** START **

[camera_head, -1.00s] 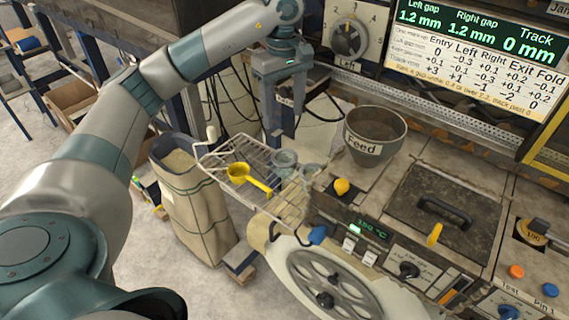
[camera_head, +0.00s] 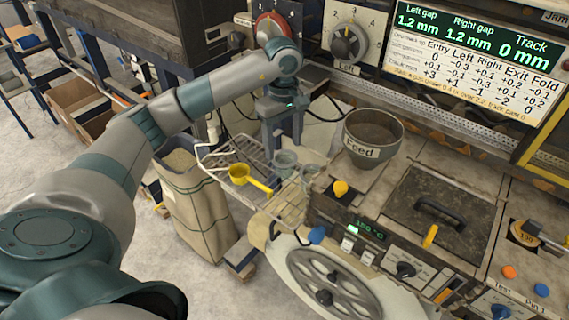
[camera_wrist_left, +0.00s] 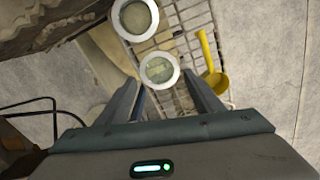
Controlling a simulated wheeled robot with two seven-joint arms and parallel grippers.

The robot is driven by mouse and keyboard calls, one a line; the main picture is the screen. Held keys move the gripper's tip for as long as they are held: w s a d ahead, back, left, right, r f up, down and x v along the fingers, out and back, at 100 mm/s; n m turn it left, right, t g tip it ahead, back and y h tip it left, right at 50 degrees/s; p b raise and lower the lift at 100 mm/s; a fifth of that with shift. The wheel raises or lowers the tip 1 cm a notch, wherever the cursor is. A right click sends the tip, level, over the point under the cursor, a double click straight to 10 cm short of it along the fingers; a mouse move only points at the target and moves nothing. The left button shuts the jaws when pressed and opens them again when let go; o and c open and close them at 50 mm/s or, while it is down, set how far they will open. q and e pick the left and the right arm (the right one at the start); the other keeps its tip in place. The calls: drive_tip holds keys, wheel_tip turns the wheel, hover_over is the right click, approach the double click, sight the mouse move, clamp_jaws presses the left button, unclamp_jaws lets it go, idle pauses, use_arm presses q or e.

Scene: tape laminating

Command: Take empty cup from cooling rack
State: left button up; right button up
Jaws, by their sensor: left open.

** END **

## Set exercise
Starting with the line that contains "State: left button up; right button up", output every line through the end of the listing above, unchanged.

## Exercise response
State: left button up; right button up
Jaws, by their sensor: left open.

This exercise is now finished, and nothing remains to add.